Warum wird bei den Kita-Beiträgen Fifty-Fifty zwischen Land und Kommunen gemacht?
Hafke: Das Land muss nicht nur für Wuppertal, sondern für 396 Kommunen die Beiträge erstatten. Alleine der Kita- und OGS-Ausfall im April kostet das Land 60 Millionen Euro. Das sind aber ursächlich kommunale Aufgaben. Da kommt das Land den Kommunen schon entgegen. Im März haben die Eltern ihren Beitrag geleistet, im April die staatlichen Einrichtungen.
Was ist mit den Altschulden?
Hafke: Der Altschuldenfonds würde alleine 25 Milliarden Euro kosten. Wir haben gerade 25 Milliarden als Rettungspaket gemacht, das Geld haben wir jetzt auch nicht mehr. Der Altschuldenfonds ist nicht das Thema der Stunde. Wir müssen uns jetzt auf die Neuausrichtung der Stadt konzentrieren, das fehlt mir bisher. Der Krisenstab macht seine Arbeit gut, aber wir müssen Szenarien für Ende April, den Sommer und Herbst entwickeln und immer wieder überprüfen, wo wir gerade in der Krise stehen.
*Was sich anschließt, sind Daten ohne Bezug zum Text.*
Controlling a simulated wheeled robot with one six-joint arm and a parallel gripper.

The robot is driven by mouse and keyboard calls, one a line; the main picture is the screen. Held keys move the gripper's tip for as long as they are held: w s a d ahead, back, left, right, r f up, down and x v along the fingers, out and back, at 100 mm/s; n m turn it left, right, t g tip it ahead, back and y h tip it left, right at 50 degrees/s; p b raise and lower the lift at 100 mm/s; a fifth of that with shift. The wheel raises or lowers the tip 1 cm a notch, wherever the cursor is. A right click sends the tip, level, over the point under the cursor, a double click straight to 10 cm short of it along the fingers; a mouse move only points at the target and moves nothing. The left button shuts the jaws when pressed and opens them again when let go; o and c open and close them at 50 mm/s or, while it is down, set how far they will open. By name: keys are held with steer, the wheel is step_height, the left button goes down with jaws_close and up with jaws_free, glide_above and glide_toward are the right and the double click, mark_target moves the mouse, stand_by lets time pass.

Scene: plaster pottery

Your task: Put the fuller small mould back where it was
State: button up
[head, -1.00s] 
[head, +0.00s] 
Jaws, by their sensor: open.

Man muss Prognosen machen, was die Kosten sind. Das erwarte ich von einem städtischen Kämmerer, damit regelmäßig nachgesteuert werden kann. Warum das mit dem Controlling in Wuppertal bisher nicht funktioniert, sieht man an dem Bereich Kultur. Man muss wissen, wo stehen wir mit den Finanzen. Sonst kann ich mit dem Land nicht verhandeln. Die Diskussion über Strukturveränderungen und eine Neuaufstellung des Föderalismus zu führen, bringt uns zum jetzigen Zeitpunkt nicht weiter. Sie muss nach der Krise geführt werden.